Items from a dataset:
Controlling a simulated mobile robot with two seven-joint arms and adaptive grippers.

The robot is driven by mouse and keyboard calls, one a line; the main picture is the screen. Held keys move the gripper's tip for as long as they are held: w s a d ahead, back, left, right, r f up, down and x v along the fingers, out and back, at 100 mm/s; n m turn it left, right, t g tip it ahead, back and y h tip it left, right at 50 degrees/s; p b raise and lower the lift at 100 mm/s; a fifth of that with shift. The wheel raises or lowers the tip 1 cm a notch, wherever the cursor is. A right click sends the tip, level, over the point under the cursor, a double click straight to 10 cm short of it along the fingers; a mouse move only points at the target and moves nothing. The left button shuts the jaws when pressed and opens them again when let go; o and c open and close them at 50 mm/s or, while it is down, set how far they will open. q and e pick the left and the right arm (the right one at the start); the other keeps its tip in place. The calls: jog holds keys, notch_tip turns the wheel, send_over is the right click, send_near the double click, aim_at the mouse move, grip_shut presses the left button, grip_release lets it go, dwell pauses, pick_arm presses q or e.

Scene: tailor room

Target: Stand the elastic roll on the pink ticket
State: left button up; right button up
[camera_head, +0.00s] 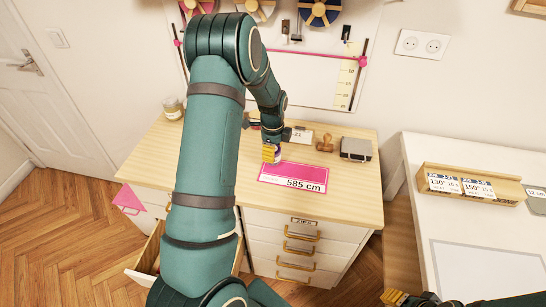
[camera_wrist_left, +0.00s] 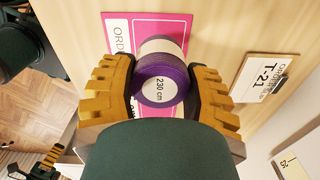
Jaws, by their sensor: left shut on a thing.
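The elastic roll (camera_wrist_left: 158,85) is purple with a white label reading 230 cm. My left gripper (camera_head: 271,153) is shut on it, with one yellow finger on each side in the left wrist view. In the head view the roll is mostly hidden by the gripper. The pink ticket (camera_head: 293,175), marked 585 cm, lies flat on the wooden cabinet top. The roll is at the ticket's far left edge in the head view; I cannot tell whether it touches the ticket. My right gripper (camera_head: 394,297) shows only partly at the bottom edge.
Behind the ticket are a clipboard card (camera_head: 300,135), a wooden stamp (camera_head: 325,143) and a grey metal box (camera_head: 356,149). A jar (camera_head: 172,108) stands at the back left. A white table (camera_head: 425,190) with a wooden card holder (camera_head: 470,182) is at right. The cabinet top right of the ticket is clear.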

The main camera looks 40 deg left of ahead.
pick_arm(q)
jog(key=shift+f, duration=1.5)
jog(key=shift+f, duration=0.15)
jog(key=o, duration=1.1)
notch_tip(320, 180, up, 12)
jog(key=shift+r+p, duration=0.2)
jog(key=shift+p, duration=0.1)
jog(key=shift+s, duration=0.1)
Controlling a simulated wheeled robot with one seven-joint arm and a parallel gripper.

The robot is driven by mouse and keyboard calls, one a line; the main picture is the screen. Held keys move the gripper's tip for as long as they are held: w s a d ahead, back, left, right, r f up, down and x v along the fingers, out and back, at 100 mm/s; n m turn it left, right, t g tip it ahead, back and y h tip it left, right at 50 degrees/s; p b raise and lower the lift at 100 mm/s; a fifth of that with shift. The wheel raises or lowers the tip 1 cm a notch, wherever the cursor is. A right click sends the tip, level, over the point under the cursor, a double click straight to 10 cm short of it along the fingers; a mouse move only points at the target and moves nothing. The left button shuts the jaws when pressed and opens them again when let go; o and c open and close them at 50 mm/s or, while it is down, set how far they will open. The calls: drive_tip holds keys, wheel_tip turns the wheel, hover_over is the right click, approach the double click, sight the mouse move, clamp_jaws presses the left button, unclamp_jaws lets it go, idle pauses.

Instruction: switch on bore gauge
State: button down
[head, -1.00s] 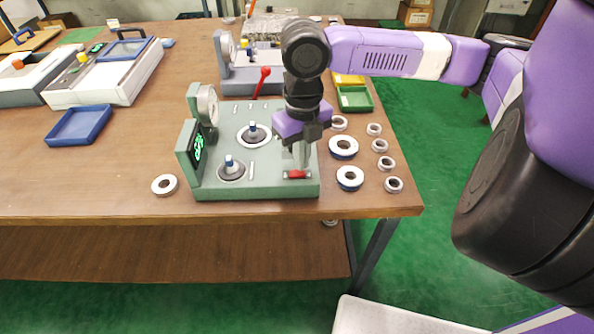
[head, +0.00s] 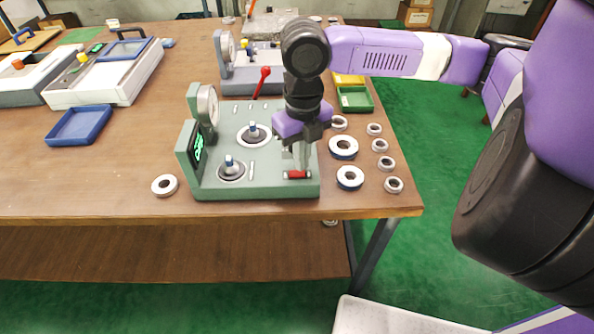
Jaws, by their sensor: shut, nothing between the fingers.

Aim of the exercise -
Find and copy every line in the entries above where the string "Controlling" occurs.

Solution to this exercise -
Controlling a simulated mobile robot with two seven-joint arms and adaptive grippers.
Controlling a simulated wheeled robot with one seven-joint arm and a parallel gripper.

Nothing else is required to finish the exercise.